Por  Fernando Pascual/

En cada batalla, cientos o miles de hombres luchan con la mirada puesta en la victoria. Una victoria que implica la derrota de “los otros”. Una victoria deseada, incluso supuesta, pero a veces difícil, ardua, insegura.

Los análisis y las opciones de los generales y jefes resultan decisivos. Un acierto en los preparativos, una mirada atenta a los mapas y al clima, una intuición sobre los movimientos del enemigo: todo tiene su importancia.

Pero también es importante cada soldado. Con una preparación mayor o menor, con ánimos o desgana, con valor o miedo: el batallón necesita y cuenta con lo que éste y el otro sienten, temen, piensan, dudan, sueñan.

Detrás de jefes y soldados, hay cientos de vidas que esperan un resultado positivo. Familiares, amigos y conocidos preguntan por el desenlace. Si es victoria, cantarán, aunque con la duda sobre la suerte del ser querido: hay victorias teñidas de tristeza por un número muy elevado de bajas “entre los nuestros”. Si es derrota, además de la angustia por los caídos, surge el miedo: ¿qué ocurrirá ahora?

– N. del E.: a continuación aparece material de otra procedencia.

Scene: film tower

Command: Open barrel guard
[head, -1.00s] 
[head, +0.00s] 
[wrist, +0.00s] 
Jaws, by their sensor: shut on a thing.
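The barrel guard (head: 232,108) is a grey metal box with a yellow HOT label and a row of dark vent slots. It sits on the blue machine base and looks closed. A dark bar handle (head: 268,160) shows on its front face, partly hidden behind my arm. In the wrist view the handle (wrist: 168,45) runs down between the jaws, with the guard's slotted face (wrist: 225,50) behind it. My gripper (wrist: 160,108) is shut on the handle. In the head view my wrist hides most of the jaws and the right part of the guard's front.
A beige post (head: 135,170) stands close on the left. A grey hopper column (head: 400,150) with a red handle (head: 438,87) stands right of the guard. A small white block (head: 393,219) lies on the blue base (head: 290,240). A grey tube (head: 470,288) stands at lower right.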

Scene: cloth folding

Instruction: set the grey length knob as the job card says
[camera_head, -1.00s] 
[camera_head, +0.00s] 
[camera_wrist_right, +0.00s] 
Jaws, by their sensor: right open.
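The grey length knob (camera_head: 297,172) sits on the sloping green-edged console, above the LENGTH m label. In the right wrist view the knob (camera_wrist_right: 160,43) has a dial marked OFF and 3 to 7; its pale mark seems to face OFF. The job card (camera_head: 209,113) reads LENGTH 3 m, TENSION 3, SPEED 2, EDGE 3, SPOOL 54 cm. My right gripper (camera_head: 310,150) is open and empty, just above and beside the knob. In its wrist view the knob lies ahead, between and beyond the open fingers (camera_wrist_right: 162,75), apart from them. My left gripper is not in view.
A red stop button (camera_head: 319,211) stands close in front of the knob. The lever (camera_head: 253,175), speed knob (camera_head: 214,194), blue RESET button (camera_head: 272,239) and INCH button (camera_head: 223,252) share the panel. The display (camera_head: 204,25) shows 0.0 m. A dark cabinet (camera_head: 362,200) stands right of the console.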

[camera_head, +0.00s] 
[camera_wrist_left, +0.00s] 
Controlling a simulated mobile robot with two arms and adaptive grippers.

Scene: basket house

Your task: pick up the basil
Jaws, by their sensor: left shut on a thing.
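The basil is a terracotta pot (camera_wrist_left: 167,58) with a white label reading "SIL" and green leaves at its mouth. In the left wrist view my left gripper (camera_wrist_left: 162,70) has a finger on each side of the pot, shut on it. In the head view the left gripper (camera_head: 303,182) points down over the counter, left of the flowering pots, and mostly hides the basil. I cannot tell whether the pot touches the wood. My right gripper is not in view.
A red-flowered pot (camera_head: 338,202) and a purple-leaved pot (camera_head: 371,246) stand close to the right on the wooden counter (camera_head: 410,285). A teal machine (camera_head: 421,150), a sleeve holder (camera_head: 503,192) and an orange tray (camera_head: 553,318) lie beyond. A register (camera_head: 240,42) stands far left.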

La historia humana está teñida de batallas. Algunas absurdas, como las que sembraron de muertos trincheras en las que se luchaba por avanzar apenas unos metros. Otras “gloriosas”, si es que puede haber gloria en ese golpe de ingenio de un general que supo sorprender al enemigo y llevar a su aniquilación, mientras tantos y tantos hogares recibían la trágica noticia de la muerte de sus seres queridos.

¿Por qué la historia queda desdibujada por tantas guerras? ¿No existe en los seres humanos una capacidad para el diálogo? ¿No podemos resolver los litigios sentados tras una mesa y un pedazo de pan? Parece difícil dar respuestas, sobre todo porque en muchos corazones se anidan, por desgracia, odios y violencias que han teñido de dolor y de injusticia campos y mares de un mundo que podría ser más bello y más bueno.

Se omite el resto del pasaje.